Set problem
Without including any pictures, write out the listing below exactly.

Data excerpt

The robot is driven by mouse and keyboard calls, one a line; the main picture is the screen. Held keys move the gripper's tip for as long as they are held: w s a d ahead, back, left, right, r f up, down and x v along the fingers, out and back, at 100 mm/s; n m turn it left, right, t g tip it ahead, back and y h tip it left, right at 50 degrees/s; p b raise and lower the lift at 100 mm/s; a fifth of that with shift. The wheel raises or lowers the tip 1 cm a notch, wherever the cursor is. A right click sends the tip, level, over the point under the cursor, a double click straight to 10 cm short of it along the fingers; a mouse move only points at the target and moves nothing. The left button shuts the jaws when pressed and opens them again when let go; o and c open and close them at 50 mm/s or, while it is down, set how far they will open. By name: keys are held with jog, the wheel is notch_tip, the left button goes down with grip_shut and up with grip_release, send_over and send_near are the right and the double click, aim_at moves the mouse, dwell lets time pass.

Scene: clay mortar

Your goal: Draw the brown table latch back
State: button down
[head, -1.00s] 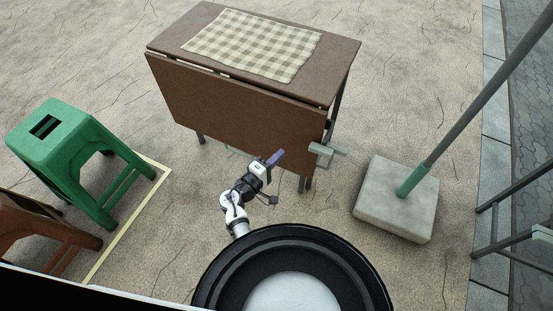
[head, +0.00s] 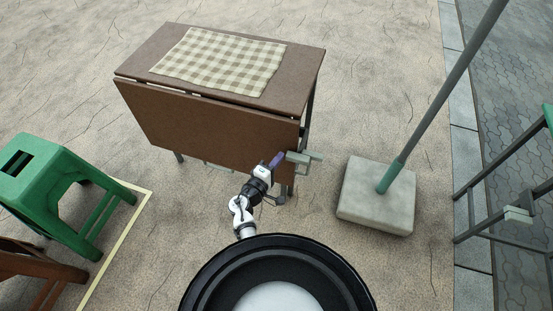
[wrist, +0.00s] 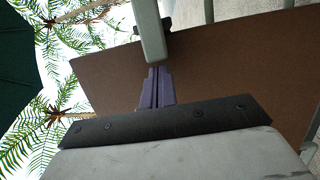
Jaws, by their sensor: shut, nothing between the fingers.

Correct result
The robot is driven by mouse and keyboard calls, one a line; the main picture is the screen. Held keys move the gripper's tip for as long as they are held: w s a d ahead, back, left, right, r f up, down and x v along the fingers, out and back, at 100 mm/s; n m turn it left, right, t g tip it ahead, back and y h tip it left, right at 50 degrees/s; p b raise and lower the lift at 100 mm/s; a fifth of that with shift. The wheel raises or lowers the tip 1 cm a notch, wherever the cursor is. A right click sends the tip, level, over the point under the cursor, a double click straight to 10 cm short of it along the fingers; a mouse move only points at the target and moves nothing. The left button shuts the jaws when pressed and opens them again when let go; o and c open and close them at 50 mm/s or, while it is down, set how far they will open. By name: keys are held with jog, the wheel is notch_tip, the left button goes down with grip_shut and up with grip_release, send_over and send_near are the right and the double click, aim_at moves the mouse, dwell lets time pass.

Scene: clay mortar

Your goal: Draw the brown table latch back
State: button down
[head, -1.00s] 
[head, +0.00s] 
[wrist, +0.00s] 
Jaws, by their sensor: shut, nothing between the fingers.

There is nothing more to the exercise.